> Manipulation episode records:
* * * * * * * * *

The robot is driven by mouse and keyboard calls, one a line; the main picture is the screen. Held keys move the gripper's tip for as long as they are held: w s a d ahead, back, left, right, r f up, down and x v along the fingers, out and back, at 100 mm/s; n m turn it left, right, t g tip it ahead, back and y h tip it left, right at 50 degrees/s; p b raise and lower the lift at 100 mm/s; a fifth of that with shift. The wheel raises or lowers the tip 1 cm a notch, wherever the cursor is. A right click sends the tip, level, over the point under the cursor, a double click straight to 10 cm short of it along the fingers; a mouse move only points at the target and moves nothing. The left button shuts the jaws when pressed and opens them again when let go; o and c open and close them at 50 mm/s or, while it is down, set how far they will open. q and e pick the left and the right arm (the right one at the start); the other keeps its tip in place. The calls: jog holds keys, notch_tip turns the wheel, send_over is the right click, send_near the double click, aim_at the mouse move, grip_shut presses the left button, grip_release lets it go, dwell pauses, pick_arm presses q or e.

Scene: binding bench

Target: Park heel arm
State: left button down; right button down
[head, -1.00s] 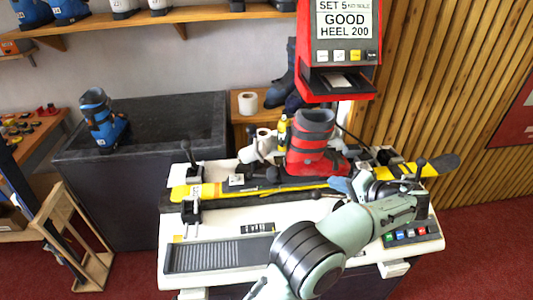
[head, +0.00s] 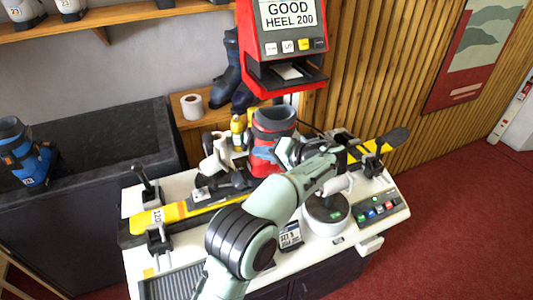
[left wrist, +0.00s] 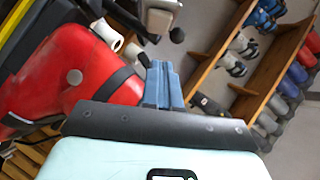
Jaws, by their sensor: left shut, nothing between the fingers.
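A red and dark grey boot (head: 272,126) stands upright on the yellow ski (head: 195,208) on the white bench. A white arm with a rounded end (head: 216,152), which looks like the heel arm, is just left of the boot; I cannot be sure of its name. My left gripper (head: 264,154) is in front of the boot, its blue fingers shut and empty. In the left wrist view the shut fingers (left wrist: 163,84) are beside the red boot (left wrist: 100,75), and a white cylinder (left wrist: 106,34) shows beyond. Whether the fingers touch the boot is unclear. My right gripper is not visible.
The red tester screen (head: 285,45) reads "GOOD HEEL 200" behind the boot. Black clamp levers (head: 146,185) rise from the bench. A dark counter (head: 95,150) stands left.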

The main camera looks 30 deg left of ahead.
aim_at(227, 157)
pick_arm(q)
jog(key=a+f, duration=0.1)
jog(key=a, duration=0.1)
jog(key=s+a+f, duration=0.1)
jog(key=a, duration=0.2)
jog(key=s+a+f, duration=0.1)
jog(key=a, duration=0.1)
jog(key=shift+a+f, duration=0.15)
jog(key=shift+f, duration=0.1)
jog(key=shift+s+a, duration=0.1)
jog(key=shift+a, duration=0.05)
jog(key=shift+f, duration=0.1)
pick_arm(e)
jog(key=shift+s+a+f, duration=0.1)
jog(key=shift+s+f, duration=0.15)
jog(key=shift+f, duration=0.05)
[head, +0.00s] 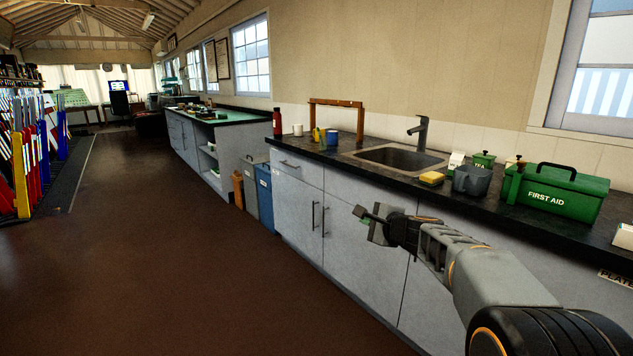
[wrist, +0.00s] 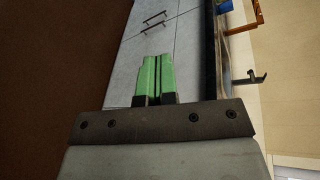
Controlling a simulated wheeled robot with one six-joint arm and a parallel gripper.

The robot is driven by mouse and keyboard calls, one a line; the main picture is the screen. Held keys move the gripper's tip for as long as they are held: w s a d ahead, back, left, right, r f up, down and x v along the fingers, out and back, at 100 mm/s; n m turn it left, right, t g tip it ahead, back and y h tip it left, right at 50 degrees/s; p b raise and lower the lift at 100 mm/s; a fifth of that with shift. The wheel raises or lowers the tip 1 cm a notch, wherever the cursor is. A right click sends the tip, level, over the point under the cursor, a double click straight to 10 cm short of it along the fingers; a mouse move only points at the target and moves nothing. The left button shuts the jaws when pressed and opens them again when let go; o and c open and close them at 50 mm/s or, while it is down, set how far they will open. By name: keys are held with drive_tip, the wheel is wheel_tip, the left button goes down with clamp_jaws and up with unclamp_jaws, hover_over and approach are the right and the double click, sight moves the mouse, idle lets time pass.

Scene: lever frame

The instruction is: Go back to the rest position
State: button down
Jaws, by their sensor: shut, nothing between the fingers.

* * * * * * * * *

> Exercise aim: Set down all the entries exactly as they appear, but skip any pictures.

> Correct answer:
The robot is driven by mouse and keyboard calls, one a line; the main picture is the screen. Held keys move the gripper's tip for as long as they are held: w s a d ahead, back, left, right, r f up, down and x v along the fingers, out and back, at 100 mm/s; n m turn it left, right, t g tip it ahead, back and y h tip it left, right at 50 degrees/s; p b raise and lower the lift at 100 mm/s; a fifth of that with shift. The wheel raises or lowers the tip 1 cm a notch, wherever the cursor is. A right click sends the tip, level, over the point under the cursor, a double click straight to 10 cm short of it along the fingers; a mouse move only points at the target and moves nothing. The left button shuts the jaws when pressed and opens them again when let go; o and c open and close them at 50 mm/s or, while it is down, set how far they will open. q and e pick the left and the right arm (the right one at the start); the other keeps its tip in place. The calls: jog holds keys, notch_tip turns the wheel, send_over is the right click, send_near the double click, aim_at the mouse move, grip_shut presses the left button, grip_release lets it go, dwell pauses, pick_arm presses q or e.

Scene: binding bench

Target: Park heel arm
State: left button down; right button down
[head, -1.00s] 
[head, +0.00s] 
[left wrist, +0.00s] 
Jaws, by their sensor: left shut, nothing between the fingers.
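A red and dark grey boot (head: 272,126) stands upright on the yellow ski (head: 195,208) on the white bench. A white arm with a rounded end (head: 216,152), which looks like the heel arm, is just left of the boot; I cannot be sure of its name. My left gripper (head: 264,154) is in front of the boot, its blue fingers shut and empty. In the left wrist view the shut fingers (left wrist: 163,84) are beside the red boot (left wrist: 100,75), and a white cylinder (left wrist: 106,34) shows beyond. Whether the fingers touch the boot is unclear. My right gripper is not visible.
The red tester screen (head: 285,45) reads "GOOD HEEL 200" behind the boot. Black clamp levers (head: 146,185) rise from the bench. A dark counter (head: 95,150) stands left.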

The main camera looks 30 deg left of ahead.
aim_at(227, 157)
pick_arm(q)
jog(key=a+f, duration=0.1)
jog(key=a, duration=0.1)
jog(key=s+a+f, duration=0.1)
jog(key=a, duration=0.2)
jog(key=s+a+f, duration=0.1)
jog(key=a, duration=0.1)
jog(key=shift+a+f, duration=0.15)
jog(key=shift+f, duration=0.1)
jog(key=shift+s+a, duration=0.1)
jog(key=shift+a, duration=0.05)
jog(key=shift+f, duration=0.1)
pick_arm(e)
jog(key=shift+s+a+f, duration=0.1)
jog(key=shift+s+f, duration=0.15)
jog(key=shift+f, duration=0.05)
[head, +0.00s] 
[wrist, +0.00s] 
Controlling a simulated wheeled robot with one six-joint arm and a parallel gripper.

The robot is driven by mouse and keyboard calls, one a line; the main picture is the screen. Held keys move the gripper's tip for as long as they are held: w s a d ahead, back, left, right, r f up, down and x v along the fingers, out and back, at 100 mm/s; n m turn it left, right, t g tip it ahead, back and y h tip it left, right at 50 degrees/s; p b raise and lower the lift at 100 mm/s; a fifth of that with shift. The wheel raises or lowers the tip 1 cm a notch, wherever the cursor is. A right click sends the tip, level, over the point under the cursor, a double click straight to 10 cm short of it along the fingers; a mouse move only points at the target and moves nothing. The left button shuts the jaws when pressed and opens them again when let go; o and c open and close them at 50 mm/s or, while it is down, set how far they will open. By name: keys are held with drive_tip, the wheel is wheel_tip, the left button goes down with clamp_jaws and up with unclamp_jaws, hover_over and approach are the right and the double click, sight moves the mouse, idle lets time pass.

Scene: lever frame

The instruction is: Go back to the rest position
State: button down
Jaws, by their sensor: shut, nothing between the fingers.

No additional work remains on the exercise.